Closely related to transfer pricing is the concept, in the context of financing transactions, of “thin capitalisation”, and in a number of jurisdictions they are dealt with together under a transfer pricing regime. Thin capitalisation is simply entities borrowing money from other group companies either in unrealistic amounts or on unrealistic terms given the state of the borrowers’ balance sheet. To return to one of the common themes, it is a domestic tool to prevent an uneconomic transfer of income to another territory. The approach to thin capitalisation differs between various territories; some operate statutory or published acceptable debt to equity ratios, so that if the entity’s debt is within their so called “safe harbours” deductibility is guaranteed, whereas others use a much vaguer general arm’s length test, which gives the relevant tax authority greater scope to argue. The proposal needs to make clear which is applicable, and the implications.
The treatment of “excessive” interest also differs. Some territories simply deny relief for the excess, others treat it as a dividend. The possible implications in terms of domestic withholdings and the impact of DTTs (and their possible modification) has already been noted.
There is also no common approach as to how transfer pricing issues are dealt with. In some territories it is possible to agree the position in advance with the relevant tax authority and thus have certainty before implementing the transaction; in others it will come to the surface only when the relevant tax returns are being considered. In either case it is important that the relevant entities have as much contemporaneous evidence as possible in support of their pricing policies, and where possible this should be from a third party (e.g. bank, financial adviser, economists etc).
It is also extremely important that entities adopt a consistent approach to these issues across territories. This may mean having to accept an element of give and take, in that the results may not always operate in your favour, but tax authorities react very adversely to evidence of inconsistency and it should be remembered that tax authorities do make use of the exchange of information powers contained in DTTs.
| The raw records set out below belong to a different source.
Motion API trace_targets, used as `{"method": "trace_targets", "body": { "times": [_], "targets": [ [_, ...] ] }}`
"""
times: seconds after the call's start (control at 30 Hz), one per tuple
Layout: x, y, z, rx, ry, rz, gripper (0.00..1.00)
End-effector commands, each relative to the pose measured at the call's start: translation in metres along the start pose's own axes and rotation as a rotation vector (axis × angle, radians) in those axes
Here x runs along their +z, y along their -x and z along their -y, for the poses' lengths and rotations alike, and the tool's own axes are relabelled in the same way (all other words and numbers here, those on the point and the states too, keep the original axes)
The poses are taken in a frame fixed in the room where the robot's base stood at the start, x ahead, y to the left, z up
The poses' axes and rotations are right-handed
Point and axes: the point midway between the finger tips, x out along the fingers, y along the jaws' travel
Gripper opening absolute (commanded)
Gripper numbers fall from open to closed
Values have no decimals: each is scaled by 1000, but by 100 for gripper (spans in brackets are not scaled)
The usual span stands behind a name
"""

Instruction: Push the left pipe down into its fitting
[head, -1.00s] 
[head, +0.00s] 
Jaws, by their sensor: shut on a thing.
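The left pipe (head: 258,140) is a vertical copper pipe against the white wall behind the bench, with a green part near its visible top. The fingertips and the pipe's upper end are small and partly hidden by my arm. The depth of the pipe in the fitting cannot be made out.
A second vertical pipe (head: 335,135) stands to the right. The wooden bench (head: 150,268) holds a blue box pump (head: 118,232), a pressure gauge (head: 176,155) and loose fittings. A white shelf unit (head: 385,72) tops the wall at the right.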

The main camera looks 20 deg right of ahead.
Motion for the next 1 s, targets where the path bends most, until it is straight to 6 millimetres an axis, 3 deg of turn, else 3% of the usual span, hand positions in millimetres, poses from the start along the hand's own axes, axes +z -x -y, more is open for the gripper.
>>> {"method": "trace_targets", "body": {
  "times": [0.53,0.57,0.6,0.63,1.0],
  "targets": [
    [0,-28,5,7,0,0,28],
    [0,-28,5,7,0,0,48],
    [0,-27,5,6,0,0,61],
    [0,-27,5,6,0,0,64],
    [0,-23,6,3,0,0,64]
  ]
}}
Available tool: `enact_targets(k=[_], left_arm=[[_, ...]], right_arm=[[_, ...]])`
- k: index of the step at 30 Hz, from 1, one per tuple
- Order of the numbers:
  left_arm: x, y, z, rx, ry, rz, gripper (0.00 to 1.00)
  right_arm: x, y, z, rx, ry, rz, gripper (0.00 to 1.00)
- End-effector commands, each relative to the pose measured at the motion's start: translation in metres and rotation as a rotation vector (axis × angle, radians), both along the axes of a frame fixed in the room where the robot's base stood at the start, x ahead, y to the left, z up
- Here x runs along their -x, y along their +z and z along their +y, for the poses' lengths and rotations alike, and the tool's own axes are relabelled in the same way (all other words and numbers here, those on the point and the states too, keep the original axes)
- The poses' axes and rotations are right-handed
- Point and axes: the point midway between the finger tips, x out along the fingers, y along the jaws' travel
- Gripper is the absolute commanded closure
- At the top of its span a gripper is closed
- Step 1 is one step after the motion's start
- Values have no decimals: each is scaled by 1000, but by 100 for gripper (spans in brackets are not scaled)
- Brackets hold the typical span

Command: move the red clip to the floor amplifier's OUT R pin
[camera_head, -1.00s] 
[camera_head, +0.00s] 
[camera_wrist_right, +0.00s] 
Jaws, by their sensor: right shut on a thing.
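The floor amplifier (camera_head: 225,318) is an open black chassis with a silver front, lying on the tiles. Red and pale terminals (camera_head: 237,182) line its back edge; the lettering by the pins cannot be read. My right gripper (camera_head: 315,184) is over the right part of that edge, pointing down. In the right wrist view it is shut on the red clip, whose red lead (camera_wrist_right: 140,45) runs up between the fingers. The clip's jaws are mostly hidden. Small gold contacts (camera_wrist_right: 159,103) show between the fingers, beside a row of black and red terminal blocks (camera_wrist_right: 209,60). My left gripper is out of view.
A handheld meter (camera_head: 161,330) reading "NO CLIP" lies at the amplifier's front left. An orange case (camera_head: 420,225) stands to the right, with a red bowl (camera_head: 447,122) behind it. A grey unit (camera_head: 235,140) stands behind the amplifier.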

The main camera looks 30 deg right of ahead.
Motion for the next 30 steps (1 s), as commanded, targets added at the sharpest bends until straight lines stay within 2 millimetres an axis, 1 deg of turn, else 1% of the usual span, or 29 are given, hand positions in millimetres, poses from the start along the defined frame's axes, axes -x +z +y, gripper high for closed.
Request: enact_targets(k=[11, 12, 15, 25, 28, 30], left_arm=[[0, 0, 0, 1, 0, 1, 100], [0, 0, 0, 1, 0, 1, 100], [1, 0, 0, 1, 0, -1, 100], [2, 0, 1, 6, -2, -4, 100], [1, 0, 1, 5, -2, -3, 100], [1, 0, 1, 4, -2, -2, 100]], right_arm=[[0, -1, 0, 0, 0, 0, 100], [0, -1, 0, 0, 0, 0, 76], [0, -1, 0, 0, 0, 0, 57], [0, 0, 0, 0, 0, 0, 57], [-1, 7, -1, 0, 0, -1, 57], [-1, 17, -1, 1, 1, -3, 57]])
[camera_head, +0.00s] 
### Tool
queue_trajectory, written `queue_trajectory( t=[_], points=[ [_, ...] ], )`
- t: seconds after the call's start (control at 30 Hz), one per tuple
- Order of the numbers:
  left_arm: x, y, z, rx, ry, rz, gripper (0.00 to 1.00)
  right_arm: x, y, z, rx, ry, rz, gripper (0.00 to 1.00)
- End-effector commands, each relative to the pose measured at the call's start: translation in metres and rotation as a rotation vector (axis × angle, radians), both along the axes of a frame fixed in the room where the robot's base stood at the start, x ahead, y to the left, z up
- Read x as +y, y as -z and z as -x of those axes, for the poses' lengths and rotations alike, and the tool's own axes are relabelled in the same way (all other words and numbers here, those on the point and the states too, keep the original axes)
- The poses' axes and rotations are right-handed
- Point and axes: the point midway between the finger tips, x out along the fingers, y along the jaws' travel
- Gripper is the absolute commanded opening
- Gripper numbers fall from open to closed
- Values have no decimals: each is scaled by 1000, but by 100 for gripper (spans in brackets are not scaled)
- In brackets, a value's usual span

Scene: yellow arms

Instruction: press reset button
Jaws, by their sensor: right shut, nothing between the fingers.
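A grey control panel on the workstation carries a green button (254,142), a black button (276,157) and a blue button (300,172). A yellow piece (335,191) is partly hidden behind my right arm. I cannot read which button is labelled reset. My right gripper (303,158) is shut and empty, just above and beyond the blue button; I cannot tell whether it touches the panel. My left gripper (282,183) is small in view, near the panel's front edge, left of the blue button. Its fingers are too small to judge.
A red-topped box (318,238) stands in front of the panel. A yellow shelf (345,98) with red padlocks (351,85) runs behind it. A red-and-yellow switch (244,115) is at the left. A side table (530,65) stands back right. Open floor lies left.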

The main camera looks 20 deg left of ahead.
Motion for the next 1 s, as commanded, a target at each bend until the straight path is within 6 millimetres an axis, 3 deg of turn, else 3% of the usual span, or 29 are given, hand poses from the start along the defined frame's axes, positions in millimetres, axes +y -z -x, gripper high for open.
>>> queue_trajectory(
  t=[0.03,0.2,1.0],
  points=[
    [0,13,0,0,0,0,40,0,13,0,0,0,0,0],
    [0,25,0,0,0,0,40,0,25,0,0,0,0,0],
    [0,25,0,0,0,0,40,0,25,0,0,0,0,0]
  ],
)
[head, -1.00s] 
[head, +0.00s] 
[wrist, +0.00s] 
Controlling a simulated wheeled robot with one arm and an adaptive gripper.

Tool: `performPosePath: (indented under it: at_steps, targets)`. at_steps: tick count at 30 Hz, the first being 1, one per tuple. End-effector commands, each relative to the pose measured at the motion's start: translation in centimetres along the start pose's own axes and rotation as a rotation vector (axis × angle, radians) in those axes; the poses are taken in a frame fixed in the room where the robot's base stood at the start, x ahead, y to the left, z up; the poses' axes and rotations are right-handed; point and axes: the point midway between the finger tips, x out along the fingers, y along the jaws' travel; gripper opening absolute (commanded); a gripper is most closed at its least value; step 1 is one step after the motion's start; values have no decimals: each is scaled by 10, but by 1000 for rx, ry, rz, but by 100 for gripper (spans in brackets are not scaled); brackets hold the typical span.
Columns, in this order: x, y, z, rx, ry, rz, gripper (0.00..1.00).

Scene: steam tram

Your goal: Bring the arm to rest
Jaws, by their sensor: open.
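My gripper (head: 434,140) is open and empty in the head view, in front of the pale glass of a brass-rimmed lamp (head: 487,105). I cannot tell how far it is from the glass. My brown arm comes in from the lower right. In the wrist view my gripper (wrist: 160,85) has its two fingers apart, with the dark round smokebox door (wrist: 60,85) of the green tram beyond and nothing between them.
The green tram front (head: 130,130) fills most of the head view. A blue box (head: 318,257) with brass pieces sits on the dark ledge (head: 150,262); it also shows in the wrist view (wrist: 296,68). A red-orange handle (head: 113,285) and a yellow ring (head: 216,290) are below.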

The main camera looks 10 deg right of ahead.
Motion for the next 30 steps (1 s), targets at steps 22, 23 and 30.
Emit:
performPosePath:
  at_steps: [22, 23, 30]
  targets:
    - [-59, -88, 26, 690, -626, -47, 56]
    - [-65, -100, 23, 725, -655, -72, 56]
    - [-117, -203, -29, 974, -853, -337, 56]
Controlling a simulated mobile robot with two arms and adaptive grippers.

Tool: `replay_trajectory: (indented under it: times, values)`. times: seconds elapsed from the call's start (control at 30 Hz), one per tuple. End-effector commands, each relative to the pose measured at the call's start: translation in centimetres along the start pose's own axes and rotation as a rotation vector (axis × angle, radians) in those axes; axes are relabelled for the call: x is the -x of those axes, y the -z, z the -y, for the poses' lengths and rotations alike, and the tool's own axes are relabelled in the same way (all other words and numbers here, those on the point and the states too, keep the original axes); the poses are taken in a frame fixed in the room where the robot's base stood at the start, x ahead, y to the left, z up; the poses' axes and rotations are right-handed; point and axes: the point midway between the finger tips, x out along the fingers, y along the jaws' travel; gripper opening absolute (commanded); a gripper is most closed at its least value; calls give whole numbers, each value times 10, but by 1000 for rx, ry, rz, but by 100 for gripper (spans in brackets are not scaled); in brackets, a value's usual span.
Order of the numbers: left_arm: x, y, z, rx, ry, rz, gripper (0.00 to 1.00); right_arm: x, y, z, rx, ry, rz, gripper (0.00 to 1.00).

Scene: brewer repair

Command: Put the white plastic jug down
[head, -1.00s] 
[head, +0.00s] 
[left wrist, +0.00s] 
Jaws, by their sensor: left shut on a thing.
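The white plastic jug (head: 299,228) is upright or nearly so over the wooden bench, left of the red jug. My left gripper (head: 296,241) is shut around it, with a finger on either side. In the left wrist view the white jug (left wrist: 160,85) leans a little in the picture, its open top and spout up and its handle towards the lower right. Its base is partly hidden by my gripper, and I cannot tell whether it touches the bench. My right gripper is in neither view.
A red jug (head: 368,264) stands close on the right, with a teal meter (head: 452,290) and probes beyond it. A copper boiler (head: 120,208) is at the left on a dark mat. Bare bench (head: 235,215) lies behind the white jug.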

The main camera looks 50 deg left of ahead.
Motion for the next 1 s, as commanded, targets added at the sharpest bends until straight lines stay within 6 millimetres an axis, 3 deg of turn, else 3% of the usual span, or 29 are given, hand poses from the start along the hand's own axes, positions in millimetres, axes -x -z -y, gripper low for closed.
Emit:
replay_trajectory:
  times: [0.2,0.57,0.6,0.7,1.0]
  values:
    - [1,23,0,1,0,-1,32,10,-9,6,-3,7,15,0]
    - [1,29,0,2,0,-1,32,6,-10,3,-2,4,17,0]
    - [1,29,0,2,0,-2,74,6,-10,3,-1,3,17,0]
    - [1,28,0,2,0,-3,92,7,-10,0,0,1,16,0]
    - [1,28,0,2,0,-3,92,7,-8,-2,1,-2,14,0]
Controlled Foreign Companies
This is back to the diversion of income theme. By putting assets etc in subsidiaries in low tax territories parent companies could otherwise accumulate profits outside the scope of tax in their own domestic territories and to counter this many countries have rules that attribute the income of “money box” companies direct to their parent. Typically, such companies are located in territories that have few, if any, DTTs that would otherwise operate to prevent such a treatment.
The severity of CFC regimes vary, but it is not uncommon to have an exclusion for “genuine” commercial companies that have a real substance and purpose. Since such exclusions tend to rely on what actually happens, rather than what is proposed (i.e. advance clearance mechanisms are rare) there may be considerable delay between implementation and agreement with the relevant tax authorities, which needs to be addressed. Further, the exclusions may only operate on a year by year basis, which needs to be considered in the context of what on going resources may be required to maintain the availability of the exclusion.
There is the reasonably obvious consequence of potentially increasing the cost and complexity of the compliance burden, which has already been mentioned above. The more imponderable questions are what impact will the transactions have on your relationships with the relevant tax authorities and is it so aggressive that you are inviting challenge. Most tax authorities accept that multinationals will routinely carry out tax planning as a means of managing, and to the extent possible, minimising their overall tax burden. However, the process of managing the tax position of a multinational is one that by and large requires a collaborative working relationship with the relevant tax authorities. There is an element of give and take that is likely to mean that in a number of areas neither party is strictly applying the letter of the law but is operating on a concessionary basis that may be particular to the company or of more general application. The proposed transactions may be technically sound but may be seen as “crossing the line” with the result that the relevant tax authorities adopt a much stricter line going forward and in relation to outstanding issues. This is a very difficult area in terms of an exercise of judgment, but in some ways is as important as assessing the risk of challenge overall.
Governance has three related issues. Whilst you will be satisfied that the transaction is legal, is it something you should be seen to be doing? Is it a widely marketed, pre-packaged structure that has no real business purpose other than tax reduction? If it is being proposed by your auditors, are you required to have third party advice or should you as a matter of best practice?
Pulling some of these strands together set out below is an illustrative structure:
All four companies are in the same group and taxable in different territories with the Parent owning the IP rights. The intention is to maximise the profits in the low tax Subsidiary by having low margins in both the Manufacturer and the Distributor. Obvious issues are withholding on the licence fee, application of CFC rules to the low tax subsidiary (as it doesn’t have a bona fide trade) and transfer pricing both for the Manufacturer and the Distributor, probably serious for the latter as it takes the risk on the sales but for little reward, but equally the Manufacturer is not reflecting the value of the licenced IP in the sales price to the Subsidiary. Overall, there appears to be little commercial subsistence.
The position could be improved if the low tax Subsidiary acquires the relevant IPR, has a normal manufacturing contract with the Manufacturer and the Distributor acts as a sales agent and is paid a commission. As the Distributor is taking little risk the transfer pricing concern diminishes greatly, and the same is true for the Manufacturer, as it no longer has the IPR and thus no longer would be expected to reflect its value in the sale price for the goods. The subsidiary also has more commercial substance as it is dealing with third parties. However, is there any tax charge on the transfer of the IPR and what is the exit?
A few final thoughts:
Be cautious of ready made, marketed schemes
Don’t be too greedy
Think hard before you let a cost centre (tax) become a profit centre
It is looks too good to be true, it probably is!